Today's Ofsted report, with its criticism of the content rather than the calibre of poetry teaching in our schools, at last articulates concerns arts professionals have been expressing for years. Poems are undoubtedly used throughout our school system - especially in Key Stages One and Two - to encourage language and literacy skills; in ways which make meaningful contact with a range of curricular subjects; and with proper attention to technical detail. Light verse accomplishes many of these non-poetic purposes as well as any other genre. But until education theory asks itself what poetry itself is, and therefore what the teacher is trying to get across, poems will continue largely to figure as teaching aids, exercises and - for teenagers - increasingly tedious, somewhat arbitrary puzzles whose role is to raise pupils' scores in public exams.

A poem isn't an educational device, however much can be learnt from it. Nor is it simply a particular pattern of rhyme and metre. Poetry, in every era and culture, has operated as a heightened discourse, more pleasurable - beautiful, memorable, imaginative, disobedient - than the daily. It has always been the language of ritual and liturgy, of song and special occasion. These things seem almost too obvious to say. Yet they're not evident in contemporary British educational thinking.

Why does this matter? One, utilitarian, response would be to say that it's because, as child-centred learning demonstrates, a young (or for that matter an older) person learns more of what they enjoy, and learns it "better". Another is that such sources of pleasure - complex ones, not the single-pointed pleasures of the chip-bar in the canteen - are essential in the shared, public environment which is a school.

Like many of my contemporaries, everything I use and love in my working life came to me from outside the home. I must be among the last products of that great post-war educational revival informed by pioneers like the artist Robin Tanner, or musicians using the Hungarian Kodaly method, who believed that the whole person must be developed if the pupil is to flourish as a citizen. Poetry - the real thing, in all its red-in-tooth-and-claw excitement - affords complex pleasures, such as the concatenation of sound and sense, which model and enable just this kind of development. And young people are engaged by those very qualities which "make poetry work" beyond the classroom: mystery, glamour, the space to dream.

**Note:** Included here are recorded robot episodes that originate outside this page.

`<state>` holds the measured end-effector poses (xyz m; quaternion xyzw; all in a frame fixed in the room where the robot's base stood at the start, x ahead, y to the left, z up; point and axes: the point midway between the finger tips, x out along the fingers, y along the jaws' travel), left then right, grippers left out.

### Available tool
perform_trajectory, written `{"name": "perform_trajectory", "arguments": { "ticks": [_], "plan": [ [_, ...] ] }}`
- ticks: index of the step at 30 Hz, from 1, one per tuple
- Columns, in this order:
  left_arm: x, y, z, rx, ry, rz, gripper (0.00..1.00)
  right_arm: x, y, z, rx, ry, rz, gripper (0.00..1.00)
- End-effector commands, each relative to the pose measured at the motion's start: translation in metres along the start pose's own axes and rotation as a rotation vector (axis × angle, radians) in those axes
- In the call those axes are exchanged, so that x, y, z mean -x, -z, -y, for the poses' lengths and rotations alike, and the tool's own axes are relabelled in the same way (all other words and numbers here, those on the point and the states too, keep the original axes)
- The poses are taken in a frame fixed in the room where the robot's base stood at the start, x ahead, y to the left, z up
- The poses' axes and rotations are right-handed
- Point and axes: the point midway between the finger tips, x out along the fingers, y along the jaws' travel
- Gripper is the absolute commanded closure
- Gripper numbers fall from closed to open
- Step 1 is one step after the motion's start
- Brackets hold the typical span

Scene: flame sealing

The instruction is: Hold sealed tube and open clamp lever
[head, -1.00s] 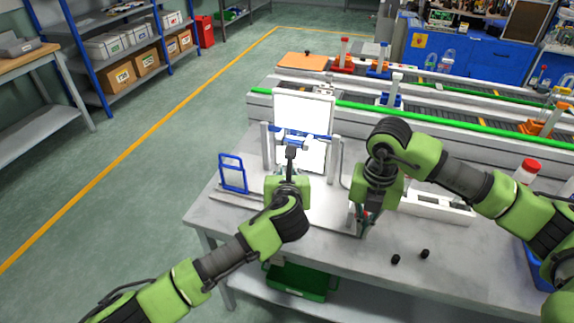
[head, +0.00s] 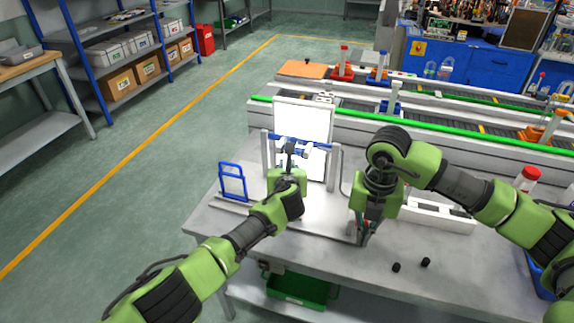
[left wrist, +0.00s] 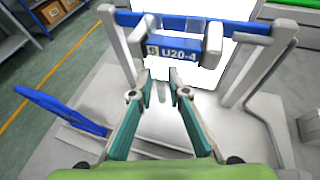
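A blue crossbar (left wrist: 215,24) spans two grey posts on the bench fixture, with a white backlit panel (head: 303,112) behind it. A blue clamp block (left wrist: 178,53) labelled "U20-4" hangs from the bar in the left wrist view. My left gripper (head: 290,148) is just in front of this block; in the left wrist view its fingertips (left wrist: 160,73) show a gap. A faint pale strip lies between them; I cannot tell if it is the tube. No lever is clearly identifiable. My right gripper (head: 362,236) points down right of the fixture; its fingers are too small to read.
A blue upright frame (head: 233,182) stands left of the fixture. Two small black caps (head: 426,262) lie at the bench front. A red-capped bottle (head: 527,178) stands right. A conveyor with a green rail runs behind.

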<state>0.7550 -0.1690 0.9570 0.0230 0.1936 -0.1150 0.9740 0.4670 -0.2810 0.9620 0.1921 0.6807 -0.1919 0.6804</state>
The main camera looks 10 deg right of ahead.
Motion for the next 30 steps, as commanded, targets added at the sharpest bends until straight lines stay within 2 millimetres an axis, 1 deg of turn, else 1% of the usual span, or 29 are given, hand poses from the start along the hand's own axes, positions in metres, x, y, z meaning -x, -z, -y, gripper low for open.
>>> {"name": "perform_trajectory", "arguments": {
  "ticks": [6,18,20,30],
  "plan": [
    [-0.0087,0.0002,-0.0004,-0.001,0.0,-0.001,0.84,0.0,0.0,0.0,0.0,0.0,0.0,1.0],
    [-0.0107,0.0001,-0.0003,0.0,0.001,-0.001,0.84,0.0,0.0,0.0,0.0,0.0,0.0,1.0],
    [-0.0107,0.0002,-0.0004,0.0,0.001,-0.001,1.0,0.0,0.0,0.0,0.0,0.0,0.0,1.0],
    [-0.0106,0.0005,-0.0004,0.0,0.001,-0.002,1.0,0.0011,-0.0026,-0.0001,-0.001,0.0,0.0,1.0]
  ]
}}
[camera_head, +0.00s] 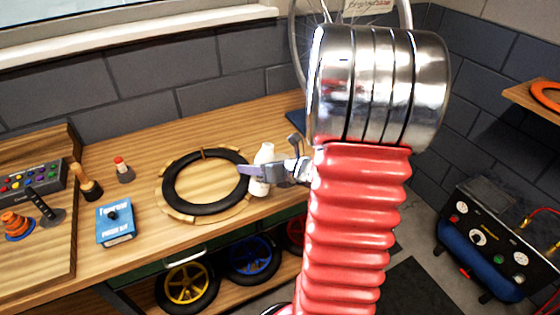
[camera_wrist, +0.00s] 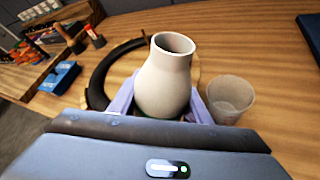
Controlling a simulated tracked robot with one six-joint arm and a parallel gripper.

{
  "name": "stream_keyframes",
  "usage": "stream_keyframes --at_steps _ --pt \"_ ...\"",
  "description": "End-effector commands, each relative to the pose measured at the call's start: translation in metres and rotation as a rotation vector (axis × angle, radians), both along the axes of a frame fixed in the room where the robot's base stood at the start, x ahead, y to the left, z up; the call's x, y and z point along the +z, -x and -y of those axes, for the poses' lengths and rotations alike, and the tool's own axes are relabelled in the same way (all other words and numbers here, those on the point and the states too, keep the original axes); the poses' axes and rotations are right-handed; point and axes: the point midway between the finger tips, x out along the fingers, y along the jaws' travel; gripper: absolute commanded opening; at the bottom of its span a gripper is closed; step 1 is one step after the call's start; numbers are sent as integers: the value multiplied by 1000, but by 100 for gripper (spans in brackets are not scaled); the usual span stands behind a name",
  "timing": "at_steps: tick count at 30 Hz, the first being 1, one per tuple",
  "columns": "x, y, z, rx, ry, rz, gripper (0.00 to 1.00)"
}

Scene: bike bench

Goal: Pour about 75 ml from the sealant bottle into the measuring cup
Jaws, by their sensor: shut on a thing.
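The sealant bottle (camera_wrist: 163,85) is off-white with a rounded body, a narrower neck and an open mouth. My gripper (camera_wrist: 160,108) is shut on it, with a lilac finger on each side of its body. In the head view the bottle (camera_head: 264,153) looks about upright at the bench's front part, and my gripper (camera_head: 262,172) reaches it from the right. I cannot tell whether its base touches the bench. The measuring cup (camera_wrist: 231,97) is translucent and stands just right of the bottle in the wrist view, apparently empty. My arm seems to hide it in the head view.
A black tyre (camera_head: 168,182) lies on a round wooden board left of the bottle. A blue box (camera_head: 115,223), a red-capped small bottle (camera_head: 123,170) and a wooden-handled tool (camera_head: 86,182) stand farther left. Bare bench (camera_wrist: 275,75) lies beyond the cup.

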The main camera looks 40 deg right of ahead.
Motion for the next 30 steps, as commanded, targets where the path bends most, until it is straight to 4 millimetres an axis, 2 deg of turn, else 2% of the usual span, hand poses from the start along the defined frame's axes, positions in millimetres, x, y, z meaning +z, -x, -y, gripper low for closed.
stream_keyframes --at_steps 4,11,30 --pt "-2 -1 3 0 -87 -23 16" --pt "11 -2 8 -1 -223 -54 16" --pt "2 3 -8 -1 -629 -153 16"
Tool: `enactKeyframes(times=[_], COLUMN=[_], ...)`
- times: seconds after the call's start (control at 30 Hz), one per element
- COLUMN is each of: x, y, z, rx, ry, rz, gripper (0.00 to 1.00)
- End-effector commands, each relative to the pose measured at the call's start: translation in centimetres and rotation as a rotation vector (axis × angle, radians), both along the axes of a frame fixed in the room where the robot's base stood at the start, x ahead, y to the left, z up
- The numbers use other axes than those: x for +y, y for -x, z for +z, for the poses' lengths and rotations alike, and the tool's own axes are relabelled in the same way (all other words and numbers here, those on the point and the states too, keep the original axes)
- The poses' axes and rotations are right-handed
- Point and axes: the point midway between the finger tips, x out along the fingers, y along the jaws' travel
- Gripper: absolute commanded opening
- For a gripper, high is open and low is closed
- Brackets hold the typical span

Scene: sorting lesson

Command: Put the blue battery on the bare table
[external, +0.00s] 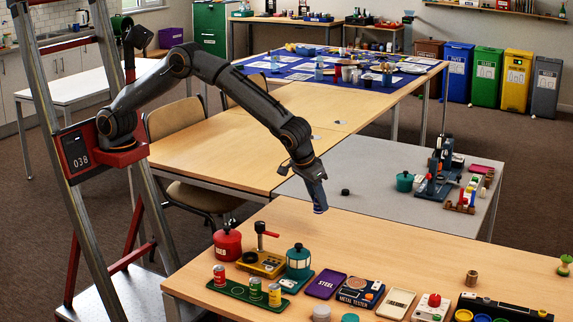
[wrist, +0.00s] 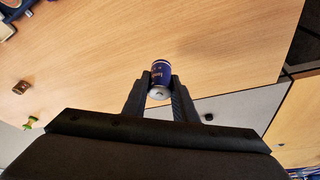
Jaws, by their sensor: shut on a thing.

One morning in Ysgol Cwmpadarn, when I was six, Mr Griffiths read the opening of Under Milk Wood to us. I understood practically nothing - and I was blown away. It's this way of understanding poetry our educationalists need to master: perhaps in dialogue with arts professionals. Work in health and social care and prisons demonstrates how - certainly among people with a long-term history of educational "failure" - complex, rich poetry is consistently more accessible than light verse. One produces a polite laugh of disengagement; the other, attention, emotion and "ownership". Let's hope that's not too risky a mixture for the classrooms of Britain.